COLLECTED MATERIAL:
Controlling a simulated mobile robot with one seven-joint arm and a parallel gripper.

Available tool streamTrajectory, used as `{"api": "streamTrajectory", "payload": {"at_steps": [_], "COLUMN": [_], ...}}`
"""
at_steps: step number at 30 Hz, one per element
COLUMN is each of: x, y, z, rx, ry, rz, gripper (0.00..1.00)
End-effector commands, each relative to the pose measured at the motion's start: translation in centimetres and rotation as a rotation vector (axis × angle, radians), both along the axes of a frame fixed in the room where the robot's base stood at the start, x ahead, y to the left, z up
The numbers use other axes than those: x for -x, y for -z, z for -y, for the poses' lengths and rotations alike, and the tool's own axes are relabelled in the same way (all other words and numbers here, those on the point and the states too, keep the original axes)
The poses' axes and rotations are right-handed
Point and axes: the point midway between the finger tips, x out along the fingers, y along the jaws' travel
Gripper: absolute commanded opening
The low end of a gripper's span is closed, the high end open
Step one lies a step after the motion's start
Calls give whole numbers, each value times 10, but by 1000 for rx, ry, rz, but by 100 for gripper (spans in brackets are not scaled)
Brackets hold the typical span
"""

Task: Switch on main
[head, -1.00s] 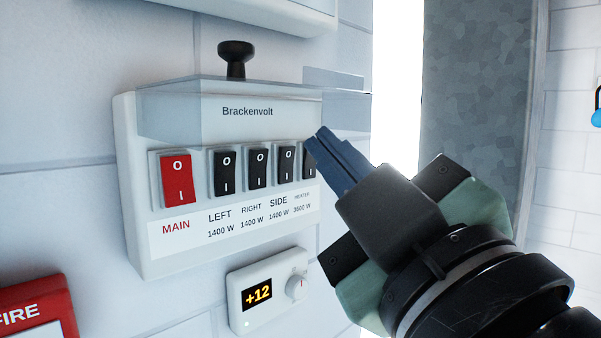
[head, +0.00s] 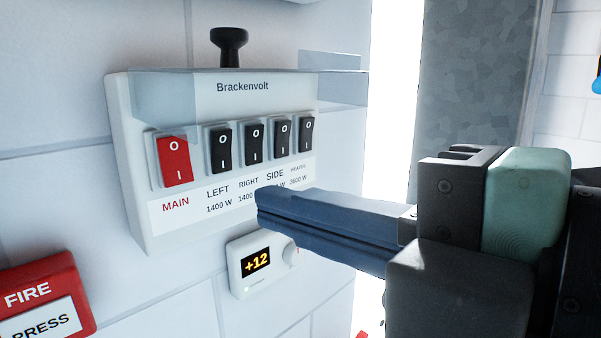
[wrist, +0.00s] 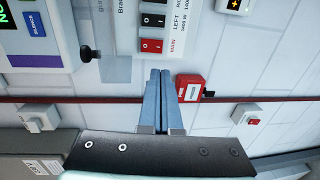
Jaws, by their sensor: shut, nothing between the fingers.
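The red MAIN switch (head: 174,160) is a rocker at the left end of the row on the white Brackenvolt panel (head: 140,225). It also shows in the wrist view (wrist: 151,45), just beyond my fingertips. The clear cover (head: 220,90) is raised above the switches, with a black knob (head: 230,47) on top. My gripper (head: 260,208) is shut and empty. In the head view its blue fingers point left, in front of the panel's lower right labels, apart from the MAIN switch. In the wrist view the shut fingers (wrist: 159,72) point up toward the panel.
Several black switches, such as LEFT (head: 221,148), stand right of MAIN. A thermostat (head: 262,263) reading +12 is below the panel. A red FIRE box (head: 45,290) is at lower left. The wall between FIRE box and thermostat is bare.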

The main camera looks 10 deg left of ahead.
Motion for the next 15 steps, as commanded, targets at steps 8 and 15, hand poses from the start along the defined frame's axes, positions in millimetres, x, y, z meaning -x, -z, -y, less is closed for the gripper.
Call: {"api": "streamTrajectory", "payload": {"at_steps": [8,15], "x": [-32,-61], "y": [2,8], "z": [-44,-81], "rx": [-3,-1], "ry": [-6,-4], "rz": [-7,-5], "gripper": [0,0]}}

BRIEF: Begin at the line that has "Available tool streamTrajectory, used", stop after the line that has "[wrist, +0.00s]", and reproduce every line between them exactly and nothing else. Pictures stay out of the copy.

OUTPUT OF THE TASK:
Available tool streamTrajectory, used as `{"api": "streamTrajectory", "payload": {"at_steps": [_], "COLUMN": [_], ...}}`
"""
at_steps: step number at 30 Hz, one per element
COLUMN is each of: x, y, z, rx, ry, rz, gripper (0.00..1.00)
End-effector commands, each relative to the pose measured at the motion's start: translation in centimetres and rotation as a rotation vector (axis × angle, radians), both along the axes of a frame fixed in the room where the robot's base stood at the start, x ahead, y to the left, z up
The numbers use other axes than those: x for -x, y for -z, z for -y, for the poses' lengths and rotations alike, and the tool's own axes are relabelled in the same way (all other words and numbers here, those on the point and the states too, keep the original axes)
The poses' axes and rotations are right-handed
Point and axes: the point midway between the finger tips, x out along the fingers, y along the jaws' travel
Gripper: absolute commanded opening
The low end of a gripper's span is closed, the high end open
Step one lies a step after the motion's start
Calls give whole numbers, each value times 10, but by 1000 for rx, ry, rz, but by 100 for gripper (spans in brackets are not scaled)
Brackets hold the typical span
"""

Task: Switch on main
[head, -1.00s] 
[head, +0.00s] 
[wrist, +0.00s] 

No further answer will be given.